* Robot task records
————
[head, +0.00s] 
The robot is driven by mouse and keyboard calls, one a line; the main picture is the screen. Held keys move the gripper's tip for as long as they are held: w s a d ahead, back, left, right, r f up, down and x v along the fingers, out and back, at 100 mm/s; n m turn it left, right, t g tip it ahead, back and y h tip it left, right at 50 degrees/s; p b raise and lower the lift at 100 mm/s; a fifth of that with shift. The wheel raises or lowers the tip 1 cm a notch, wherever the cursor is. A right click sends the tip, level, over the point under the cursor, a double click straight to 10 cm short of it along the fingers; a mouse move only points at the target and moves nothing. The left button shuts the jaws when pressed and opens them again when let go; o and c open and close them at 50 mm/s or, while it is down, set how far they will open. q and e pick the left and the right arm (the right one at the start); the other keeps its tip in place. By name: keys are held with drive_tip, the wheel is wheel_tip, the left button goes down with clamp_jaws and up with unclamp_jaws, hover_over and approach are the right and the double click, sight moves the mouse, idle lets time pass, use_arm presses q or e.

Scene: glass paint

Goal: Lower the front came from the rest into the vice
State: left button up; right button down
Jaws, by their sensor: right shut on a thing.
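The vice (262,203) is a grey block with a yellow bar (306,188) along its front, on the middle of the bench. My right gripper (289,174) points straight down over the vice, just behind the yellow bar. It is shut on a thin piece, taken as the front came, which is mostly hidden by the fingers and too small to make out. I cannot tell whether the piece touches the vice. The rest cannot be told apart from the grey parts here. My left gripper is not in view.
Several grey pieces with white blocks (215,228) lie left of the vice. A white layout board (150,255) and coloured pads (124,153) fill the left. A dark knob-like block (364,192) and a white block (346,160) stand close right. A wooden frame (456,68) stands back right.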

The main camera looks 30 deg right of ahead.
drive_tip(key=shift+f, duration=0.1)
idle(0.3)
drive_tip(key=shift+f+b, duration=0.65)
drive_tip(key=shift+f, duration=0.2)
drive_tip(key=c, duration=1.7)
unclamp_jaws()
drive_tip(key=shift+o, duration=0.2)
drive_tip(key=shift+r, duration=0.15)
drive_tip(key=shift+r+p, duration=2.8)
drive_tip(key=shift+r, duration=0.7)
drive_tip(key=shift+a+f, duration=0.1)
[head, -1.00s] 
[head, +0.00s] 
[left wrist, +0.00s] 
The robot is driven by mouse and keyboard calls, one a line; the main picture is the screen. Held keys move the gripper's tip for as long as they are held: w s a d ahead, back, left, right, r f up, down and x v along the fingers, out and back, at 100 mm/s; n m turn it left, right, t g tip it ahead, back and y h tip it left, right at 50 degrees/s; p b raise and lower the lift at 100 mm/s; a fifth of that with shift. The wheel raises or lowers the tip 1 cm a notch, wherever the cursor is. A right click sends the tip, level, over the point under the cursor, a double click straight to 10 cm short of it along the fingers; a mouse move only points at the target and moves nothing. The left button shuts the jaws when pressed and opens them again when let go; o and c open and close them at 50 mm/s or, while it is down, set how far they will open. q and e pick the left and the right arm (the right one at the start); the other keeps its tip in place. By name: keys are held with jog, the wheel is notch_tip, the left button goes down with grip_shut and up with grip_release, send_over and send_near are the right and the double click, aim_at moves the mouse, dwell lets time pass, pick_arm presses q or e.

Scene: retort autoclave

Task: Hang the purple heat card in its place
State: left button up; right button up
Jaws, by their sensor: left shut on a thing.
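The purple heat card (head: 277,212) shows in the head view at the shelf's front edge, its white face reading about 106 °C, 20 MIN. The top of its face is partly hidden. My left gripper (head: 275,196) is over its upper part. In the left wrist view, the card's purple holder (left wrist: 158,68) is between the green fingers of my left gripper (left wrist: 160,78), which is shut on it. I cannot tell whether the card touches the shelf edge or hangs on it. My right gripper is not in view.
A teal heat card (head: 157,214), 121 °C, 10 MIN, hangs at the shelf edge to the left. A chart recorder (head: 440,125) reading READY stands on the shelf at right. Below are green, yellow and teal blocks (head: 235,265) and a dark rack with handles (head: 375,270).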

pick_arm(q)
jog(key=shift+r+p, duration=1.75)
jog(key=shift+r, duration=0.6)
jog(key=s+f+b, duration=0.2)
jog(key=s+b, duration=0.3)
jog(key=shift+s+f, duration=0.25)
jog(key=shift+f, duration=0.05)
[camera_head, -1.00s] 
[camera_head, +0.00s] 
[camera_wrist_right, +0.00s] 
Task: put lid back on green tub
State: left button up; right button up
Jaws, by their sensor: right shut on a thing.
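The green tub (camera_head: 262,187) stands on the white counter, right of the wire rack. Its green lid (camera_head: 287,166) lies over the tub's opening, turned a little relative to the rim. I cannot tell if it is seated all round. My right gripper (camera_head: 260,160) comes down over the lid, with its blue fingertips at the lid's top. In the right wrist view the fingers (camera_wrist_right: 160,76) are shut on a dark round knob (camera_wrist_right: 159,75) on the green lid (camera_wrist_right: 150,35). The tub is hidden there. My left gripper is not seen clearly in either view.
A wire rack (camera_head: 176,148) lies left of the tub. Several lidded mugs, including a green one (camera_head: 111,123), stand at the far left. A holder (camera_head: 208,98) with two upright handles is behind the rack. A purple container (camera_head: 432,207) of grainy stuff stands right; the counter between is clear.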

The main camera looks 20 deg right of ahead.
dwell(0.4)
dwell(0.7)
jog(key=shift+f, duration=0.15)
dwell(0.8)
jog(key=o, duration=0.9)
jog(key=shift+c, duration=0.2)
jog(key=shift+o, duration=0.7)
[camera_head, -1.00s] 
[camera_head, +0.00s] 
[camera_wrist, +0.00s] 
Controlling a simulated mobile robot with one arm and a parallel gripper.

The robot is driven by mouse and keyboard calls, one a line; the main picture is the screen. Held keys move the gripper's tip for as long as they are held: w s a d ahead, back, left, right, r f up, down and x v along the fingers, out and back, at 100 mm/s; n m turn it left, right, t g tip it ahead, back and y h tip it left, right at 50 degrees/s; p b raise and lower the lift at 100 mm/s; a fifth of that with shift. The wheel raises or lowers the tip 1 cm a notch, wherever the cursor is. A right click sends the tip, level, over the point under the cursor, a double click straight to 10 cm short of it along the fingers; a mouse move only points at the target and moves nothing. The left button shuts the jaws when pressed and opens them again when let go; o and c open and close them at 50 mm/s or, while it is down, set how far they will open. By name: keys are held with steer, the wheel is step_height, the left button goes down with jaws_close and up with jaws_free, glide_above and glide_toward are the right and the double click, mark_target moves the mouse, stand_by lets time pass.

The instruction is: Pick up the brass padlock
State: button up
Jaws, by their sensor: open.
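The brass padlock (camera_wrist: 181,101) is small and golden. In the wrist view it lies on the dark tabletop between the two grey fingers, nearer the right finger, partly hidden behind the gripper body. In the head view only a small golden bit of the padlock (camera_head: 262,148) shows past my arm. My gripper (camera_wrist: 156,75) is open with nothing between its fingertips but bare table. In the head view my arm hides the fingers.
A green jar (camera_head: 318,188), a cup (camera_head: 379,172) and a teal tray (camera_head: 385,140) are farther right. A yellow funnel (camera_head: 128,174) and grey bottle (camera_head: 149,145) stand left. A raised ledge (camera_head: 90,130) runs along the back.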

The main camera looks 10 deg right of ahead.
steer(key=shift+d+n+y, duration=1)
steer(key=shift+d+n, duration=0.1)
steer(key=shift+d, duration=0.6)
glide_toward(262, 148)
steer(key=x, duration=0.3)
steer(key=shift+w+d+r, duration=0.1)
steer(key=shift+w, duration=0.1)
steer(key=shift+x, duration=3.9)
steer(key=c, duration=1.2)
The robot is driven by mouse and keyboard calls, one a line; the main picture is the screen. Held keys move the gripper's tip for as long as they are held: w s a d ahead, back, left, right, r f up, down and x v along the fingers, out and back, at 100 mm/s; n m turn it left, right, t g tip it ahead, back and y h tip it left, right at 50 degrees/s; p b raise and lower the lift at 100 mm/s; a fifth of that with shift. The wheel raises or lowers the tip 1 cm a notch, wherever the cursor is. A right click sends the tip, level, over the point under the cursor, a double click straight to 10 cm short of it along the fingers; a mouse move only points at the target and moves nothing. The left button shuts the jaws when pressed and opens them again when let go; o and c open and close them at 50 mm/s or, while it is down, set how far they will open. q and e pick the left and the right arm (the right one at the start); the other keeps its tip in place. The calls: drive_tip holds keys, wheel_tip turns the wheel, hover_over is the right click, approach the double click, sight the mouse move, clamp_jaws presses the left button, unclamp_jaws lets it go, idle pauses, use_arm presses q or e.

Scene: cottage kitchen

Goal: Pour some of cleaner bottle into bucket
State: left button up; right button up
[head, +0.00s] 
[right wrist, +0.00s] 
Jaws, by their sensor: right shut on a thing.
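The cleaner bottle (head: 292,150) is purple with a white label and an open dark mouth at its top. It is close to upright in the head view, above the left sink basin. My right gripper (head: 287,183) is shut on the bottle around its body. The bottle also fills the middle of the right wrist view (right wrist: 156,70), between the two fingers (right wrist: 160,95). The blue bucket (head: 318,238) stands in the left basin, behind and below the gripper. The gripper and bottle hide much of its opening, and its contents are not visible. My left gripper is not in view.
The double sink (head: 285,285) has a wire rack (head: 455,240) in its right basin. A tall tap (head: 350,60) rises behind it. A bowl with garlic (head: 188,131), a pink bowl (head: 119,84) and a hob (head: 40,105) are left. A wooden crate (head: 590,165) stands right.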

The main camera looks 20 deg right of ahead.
————
* EXERCISE DESCRIPTION
Extract exactly and only these lines: the line containing "[camera_wrist, +0.00s]", the line containing "Controlling a simulated", and every line between them.

* RESPONSE TO THE EXERCISE
[camera_wrist, +0.00s] 
Controlling a simulated mobile robot with one arm and a parallel gripper.

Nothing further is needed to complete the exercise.